The UN Security Council, the 15-member body, was holding a scheduled open briefing, and closed consultations, to assess the impact of Unitams.

But there is a problem. Perthes had been expelled by Khartoum in June, effectively making him a pariah in his own job.

In a letter to Mr Ferit Hoxha, the Albanian diplomat holding the September rotational Presidency of the Council, Sudan’s Permanent Representative to the UN Al-Harith Idriss al-Harith Mohamed said his country will be forced to “review” its position on Unitams as “as Sudan considers his participation in the meeting as deliberate provocation and insult to its sovereignty”.

“If the current situation persists, the relationship between the United Nations and Sudan and will become antagonistic. We do not wish for the UN’s positive engagement with Sudan to be hampered or put on a collision course,” he wrote to the Council on September 9.

“If Perthes takes part in the September 13 meeting, Sudan will distance itself from the meeting and will not participate in it.”

Perthes wasn’t always a fingered man. Appointed in January 2021, he was to leader Unitams that had a mandate of helping Sudan’s transition by setting up its local security agencies and other institutions. But Sudan’s transition never really materialised.

In October 2021, the military engineered a coup, deposing Sudan’s then transitional government of Prime Minister Abdalla Hamdok. On April 15, the Sudan Armed Forces led by Abdel Fattah al-Burhan clashed with the paramilitary Rapid Support Forces led by Mohamed Hamdani Daglo, ending their previous collaboration in the coup.

Perthes had been public enemy for the Sudan Armed Forced and on June 8, Sudan asked the UN Secretary General Antonio Guterres to remove him from the post.

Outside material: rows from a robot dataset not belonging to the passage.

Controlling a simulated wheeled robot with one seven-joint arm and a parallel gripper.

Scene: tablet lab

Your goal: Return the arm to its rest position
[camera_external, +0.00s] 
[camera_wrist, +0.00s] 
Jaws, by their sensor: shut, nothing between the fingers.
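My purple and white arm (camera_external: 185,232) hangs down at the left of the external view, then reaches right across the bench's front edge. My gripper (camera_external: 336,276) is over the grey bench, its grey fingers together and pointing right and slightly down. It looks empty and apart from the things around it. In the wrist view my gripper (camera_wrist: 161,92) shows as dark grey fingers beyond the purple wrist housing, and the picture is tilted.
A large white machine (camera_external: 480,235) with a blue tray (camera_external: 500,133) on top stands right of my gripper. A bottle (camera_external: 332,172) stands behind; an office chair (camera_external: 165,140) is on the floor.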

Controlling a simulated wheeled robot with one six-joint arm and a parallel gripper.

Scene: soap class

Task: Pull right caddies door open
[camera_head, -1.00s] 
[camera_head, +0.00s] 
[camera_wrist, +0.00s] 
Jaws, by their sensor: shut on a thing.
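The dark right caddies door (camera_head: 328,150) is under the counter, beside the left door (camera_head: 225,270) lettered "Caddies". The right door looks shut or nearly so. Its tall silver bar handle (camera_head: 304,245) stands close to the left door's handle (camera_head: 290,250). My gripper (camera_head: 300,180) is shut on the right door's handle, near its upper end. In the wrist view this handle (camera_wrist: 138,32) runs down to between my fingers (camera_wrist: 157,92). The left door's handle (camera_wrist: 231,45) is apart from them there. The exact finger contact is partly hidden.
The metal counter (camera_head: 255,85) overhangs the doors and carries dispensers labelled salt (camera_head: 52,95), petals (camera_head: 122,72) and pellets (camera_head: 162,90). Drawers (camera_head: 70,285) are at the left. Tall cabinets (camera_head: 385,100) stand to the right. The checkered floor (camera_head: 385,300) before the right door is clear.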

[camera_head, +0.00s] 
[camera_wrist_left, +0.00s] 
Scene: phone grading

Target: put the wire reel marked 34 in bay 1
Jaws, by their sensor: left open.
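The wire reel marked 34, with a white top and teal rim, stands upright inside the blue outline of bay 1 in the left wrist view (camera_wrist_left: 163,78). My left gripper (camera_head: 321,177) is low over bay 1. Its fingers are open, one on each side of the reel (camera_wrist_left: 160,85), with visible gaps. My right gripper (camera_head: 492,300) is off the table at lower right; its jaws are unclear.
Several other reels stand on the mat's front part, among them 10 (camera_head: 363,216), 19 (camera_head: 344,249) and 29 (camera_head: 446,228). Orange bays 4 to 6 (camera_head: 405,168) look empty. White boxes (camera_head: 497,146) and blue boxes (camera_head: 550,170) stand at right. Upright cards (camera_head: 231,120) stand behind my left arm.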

Burhan accused him of “practically misleading” in his reports by saying that there was a consensus on the framework agreement to return the country to normalcy, just before it actually plunged into war.

Sudan also accused Perthes of backing the RSF, saying “without signs of encouragement from several parties, including Perthes,” he would not have "revolted.” Perthes has never spoken in public again since the expulsion, but the UN defended his role.

“Guterres was shocked by the message he received,” UN Secretary General’s spokesman Stephane Dujarric said in June.

"The Secretary-General is proud of the work done by Volker Perthes and reaffirms his full confidence as a special representative," Dujarric added after the expulsion.

Since then, the UN has held two sessions on Sudan, all of which saw Khartoum insist that Unitams be led by someone else.

Wednesday’s meeting is part of consultations on the Secretary-General’s 90-day report on Unitams and Harold Adlai Agyeman, the Ghanaian expert who chairs the 1591 Sudan Sanctions Committee is scheduled to give a quarterly briefing. 

Last month, after a session on Sudan, Mr Mohamed argued Sudan was not desiring to have Unitams closed but wanted it to reconsider its leadership.

“We don't have any specific hostility toward Volker Perthes. This is not personal. We need a new perspective to understand what is going on in Sudan,” he said at a media stakeout on August 9 in New York, after the session.

Unitams’ mandate is due to expire on December 3, but the war has brought new dynamics which could feature at the meeting on Wednesday. One area of focus is the increasing humanitarian needs with UN agencies estimated as many as 22 million Sudanese are now in critical need of food. The other issue is the continual fighting in spite of regional bids to secure a lasting ceasefire.